═══ RECORDS FOR THE EXERCISE
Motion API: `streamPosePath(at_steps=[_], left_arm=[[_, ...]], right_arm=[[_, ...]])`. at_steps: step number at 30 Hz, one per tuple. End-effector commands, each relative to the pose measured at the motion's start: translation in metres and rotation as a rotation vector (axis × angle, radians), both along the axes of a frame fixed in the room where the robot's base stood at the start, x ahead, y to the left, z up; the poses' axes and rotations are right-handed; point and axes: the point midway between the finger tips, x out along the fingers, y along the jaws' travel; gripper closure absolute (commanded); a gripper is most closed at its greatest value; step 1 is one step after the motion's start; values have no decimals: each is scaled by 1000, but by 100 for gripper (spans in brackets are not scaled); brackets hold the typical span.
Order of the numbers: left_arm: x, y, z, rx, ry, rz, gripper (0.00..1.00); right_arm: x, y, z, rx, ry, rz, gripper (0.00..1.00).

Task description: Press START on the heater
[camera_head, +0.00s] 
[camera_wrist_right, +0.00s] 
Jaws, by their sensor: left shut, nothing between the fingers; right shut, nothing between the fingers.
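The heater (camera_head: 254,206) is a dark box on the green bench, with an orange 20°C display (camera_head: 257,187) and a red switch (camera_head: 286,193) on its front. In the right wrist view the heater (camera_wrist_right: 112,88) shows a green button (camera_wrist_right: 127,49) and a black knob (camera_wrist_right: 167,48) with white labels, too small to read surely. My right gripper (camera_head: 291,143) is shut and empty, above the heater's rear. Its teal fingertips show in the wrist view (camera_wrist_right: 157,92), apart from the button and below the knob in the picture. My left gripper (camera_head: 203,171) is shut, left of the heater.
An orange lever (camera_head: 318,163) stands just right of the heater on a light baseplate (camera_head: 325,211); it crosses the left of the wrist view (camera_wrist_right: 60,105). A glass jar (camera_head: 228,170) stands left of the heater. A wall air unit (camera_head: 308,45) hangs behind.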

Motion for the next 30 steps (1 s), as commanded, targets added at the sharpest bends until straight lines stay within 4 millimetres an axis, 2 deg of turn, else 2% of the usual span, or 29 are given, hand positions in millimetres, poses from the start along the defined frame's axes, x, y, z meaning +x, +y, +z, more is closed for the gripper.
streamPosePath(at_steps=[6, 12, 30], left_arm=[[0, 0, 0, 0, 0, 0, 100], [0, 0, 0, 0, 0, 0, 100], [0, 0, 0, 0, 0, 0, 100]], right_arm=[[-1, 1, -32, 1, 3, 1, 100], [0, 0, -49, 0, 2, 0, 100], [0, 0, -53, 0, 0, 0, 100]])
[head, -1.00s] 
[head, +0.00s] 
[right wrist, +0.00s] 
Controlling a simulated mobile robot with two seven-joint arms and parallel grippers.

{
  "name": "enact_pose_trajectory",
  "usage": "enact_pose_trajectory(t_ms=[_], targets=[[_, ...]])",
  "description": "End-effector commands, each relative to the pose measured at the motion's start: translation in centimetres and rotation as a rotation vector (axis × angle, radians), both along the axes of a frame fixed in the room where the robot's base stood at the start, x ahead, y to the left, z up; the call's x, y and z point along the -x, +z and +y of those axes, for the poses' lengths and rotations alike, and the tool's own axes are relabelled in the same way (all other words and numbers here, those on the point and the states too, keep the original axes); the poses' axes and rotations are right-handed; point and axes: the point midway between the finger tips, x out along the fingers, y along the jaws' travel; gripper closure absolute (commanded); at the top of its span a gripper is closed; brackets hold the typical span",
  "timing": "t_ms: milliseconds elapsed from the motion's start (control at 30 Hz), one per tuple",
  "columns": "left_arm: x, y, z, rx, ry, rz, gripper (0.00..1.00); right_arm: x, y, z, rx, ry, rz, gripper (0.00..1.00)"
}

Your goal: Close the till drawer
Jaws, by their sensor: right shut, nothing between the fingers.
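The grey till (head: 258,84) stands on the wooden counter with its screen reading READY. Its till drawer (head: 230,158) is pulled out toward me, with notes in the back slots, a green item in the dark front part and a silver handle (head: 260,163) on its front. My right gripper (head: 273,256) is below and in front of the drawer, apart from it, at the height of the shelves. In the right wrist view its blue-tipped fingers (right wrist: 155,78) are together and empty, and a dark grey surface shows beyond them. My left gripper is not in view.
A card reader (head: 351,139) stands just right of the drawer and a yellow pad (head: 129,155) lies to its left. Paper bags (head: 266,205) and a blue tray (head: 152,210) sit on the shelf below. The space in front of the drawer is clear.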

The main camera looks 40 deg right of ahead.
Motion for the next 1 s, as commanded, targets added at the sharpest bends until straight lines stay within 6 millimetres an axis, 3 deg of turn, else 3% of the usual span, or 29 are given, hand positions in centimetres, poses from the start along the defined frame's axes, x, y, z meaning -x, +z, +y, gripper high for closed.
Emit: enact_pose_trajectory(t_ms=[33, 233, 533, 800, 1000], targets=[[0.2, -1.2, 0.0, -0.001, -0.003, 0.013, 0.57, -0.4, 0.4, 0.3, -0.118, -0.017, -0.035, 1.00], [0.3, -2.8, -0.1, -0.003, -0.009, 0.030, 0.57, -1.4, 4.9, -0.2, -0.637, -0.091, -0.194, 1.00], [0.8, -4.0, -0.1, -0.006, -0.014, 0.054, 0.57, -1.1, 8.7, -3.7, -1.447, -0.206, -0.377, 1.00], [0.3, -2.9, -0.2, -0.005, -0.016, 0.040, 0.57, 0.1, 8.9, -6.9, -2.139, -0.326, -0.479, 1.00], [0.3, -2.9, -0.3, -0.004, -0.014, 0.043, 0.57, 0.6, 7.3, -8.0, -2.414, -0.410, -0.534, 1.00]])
══════
* WORK TO BE COMPLETED
Repeat every entry exactly, please.

* RESULT OF THE EXERCISE
Motion API: `streamPosePath(at_steps=[_], left_arm=[[_, ...]], right_arm=[[_, ...]])`. at_steps: step number at 30 Hz, one per tuple. End-effector commands, each relative to the pose measured at the motion's start: translation in metres and rotation as a rotation vector (axis × angle, radians), both along the axes of a frame fixed in the room where the robot's base stood at the start, x ahead, y to the left, z up; the poses' axes and rotations are right-handed; point and axes: the point midway between the finger tips, x out along the fingers, y along the jaws' travel; gripper closure absolute (commanded); a gripper is most closed at its greatest value; step 1 is one step after the motion's start; values have no decimals: each is scaled by 1000, but by 100 for gripper (spans in brackets are not scaled); brackets hold the typical span.
Order of the numbers: left_arm: x, y, z, rx, ry, rz, gripper (0.00..1.00); right_arm: x, y, z, rx, ry, rz, gripper (0.00..1.00).

Task description: Press START on the heater
[camera_head, +0.00s] 
[camera_wrist_right, +0.00s] 
Jaws, by their sensor: left shut, nothing between the fingers; right shut, nothing between the fingers.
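The heater (camera_head: 254,206) is a dark box on the green bench, with an orange 20°C display (camera_head: 257,187) and a red switch (camera_head: 286,193) on its front. In the right wrist view the heater (camera_wrist_right: 112,88) shows a green button (camera_wrist_right: 127,49) and a black knob (camera_wrist_right: 167,48) with white labels, too small to read surely. My right gripper (camera_head: 291,143) is shut and empty, above the heater's rear. Its teal fingertips show in the wrist view (camera_wrist_right: 157,92), apart from the button and below the knob in the picture. My left gripper (camera_head: 203,171) is shut, left of the heater.
An orange lever (camera_head: 318,163) stands just right of the heater on a light baseplate (camera_head: 325,211); it crosses the left of the wrist view (camera_wrist_right: 60,105). A glass jar (camera_head: 228,170) stands left of the heater. A wall air unit (camera_head: 308,45) hangs behind.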

Motion for the next 30 steps (1 s), as commanded, targets added at the sharpest bends until straight lines stay within 4 millimetres an axis, 2 deg of turn, else 2% of the usual span, or 29 are given, hand positions in millimetres, poses from the start along the defined frame's axes, x, y, z meaning +x, +y, +z, more is closed for the gripper.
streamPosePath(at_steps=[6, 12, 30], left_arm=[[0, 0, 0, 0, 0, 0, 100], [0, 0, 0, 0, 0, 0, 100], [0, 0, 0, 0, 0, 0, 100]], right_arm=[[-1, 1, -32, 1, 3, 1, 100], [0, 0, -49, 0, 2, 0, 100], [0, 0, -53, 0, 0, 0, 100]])
[head, -1.00s] 
[head, +0.00s] 
[right wrist, +0.00s] 
Controlling a simulated mobile robot with two seven-joint arms and parallel grippers.

{
  "name": "enact_pose_trajectory",
  "usage": "enact_pose_trajectory(t_ms=[_], targets=[[_, ...]])",
  "description": "End-effector commands, each relative to the pose measured at the motion's start: translation in centimetres and rotation as a rotation vector (axis × angle, radians), both along the axes of a frame fixed in the room where the robot's base stood at the start, x ahead, y to the left, z up; the call's x, y and z point along the -x, +z and +y of those axes, for the poses' lengths and rotations alike, and the tool's own axes are relabelled in the same way (all other words and numbers here, those on the point and the states too, keep the original axes); the poses' axes and rotations are right-handed; point and axes: the point midway between the finger tips, x out along the fingers, y along the jaws' travel; gripper closure absolute (commanded); at the top of its span a gripper is closed; brackets hold the typical span",
  "timing": "t_ms: milliseconds elapsed from the motion's start (control at 30 Hz), one per tuple",
  "columns": "left_arm: x, y, z, rx, ry, rz, gripper (0.00..1.00); right_arm: x, y, z, rx, ry, rz, gripper (0.00..1.00)"
}

Your goal: Close the till drawer
Jaws, by their sensor: right shut, nothing between the fingers.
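The grey till (head: 258,84) stands on the wooden counter with its screen reading READY. Its till drawer (head: 230,158) is pulled out toward me, with notes in the back slots, a green item in the dark front part and a silver handle (head: 260,163) on its front. My right gripper (head: 273,256) is below and in front of the drawer, apart from it, at the height of the shelves. In the right wrist view its blue-tipped fingers (right wrist: 155,78) are together and empty, and a dark grey surface shows beyond them. My left gripper is not in view.
A card reader (head: 351,139) stands just right of the drawer and a yellow pad (head: 129,155) lies to its left. Paper bags (head: 266,205) and a blue tray (head: 152,210) sit on the shelf below. The space in front of the drawer is clear.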

The main camera looks 40 deg right of ahead.
Motion for the next 1 s, as commanded, targets added at the sharpest bends until straight lines stay within 6 millimetres an axis, 3 deg of turn, else 3% of the usual span, or 29 are given, hand positions in centimetres, poses from the start along the defined frame's axes, x, y, z meaning -x, +z, +y, gripper high for closed.
Emit: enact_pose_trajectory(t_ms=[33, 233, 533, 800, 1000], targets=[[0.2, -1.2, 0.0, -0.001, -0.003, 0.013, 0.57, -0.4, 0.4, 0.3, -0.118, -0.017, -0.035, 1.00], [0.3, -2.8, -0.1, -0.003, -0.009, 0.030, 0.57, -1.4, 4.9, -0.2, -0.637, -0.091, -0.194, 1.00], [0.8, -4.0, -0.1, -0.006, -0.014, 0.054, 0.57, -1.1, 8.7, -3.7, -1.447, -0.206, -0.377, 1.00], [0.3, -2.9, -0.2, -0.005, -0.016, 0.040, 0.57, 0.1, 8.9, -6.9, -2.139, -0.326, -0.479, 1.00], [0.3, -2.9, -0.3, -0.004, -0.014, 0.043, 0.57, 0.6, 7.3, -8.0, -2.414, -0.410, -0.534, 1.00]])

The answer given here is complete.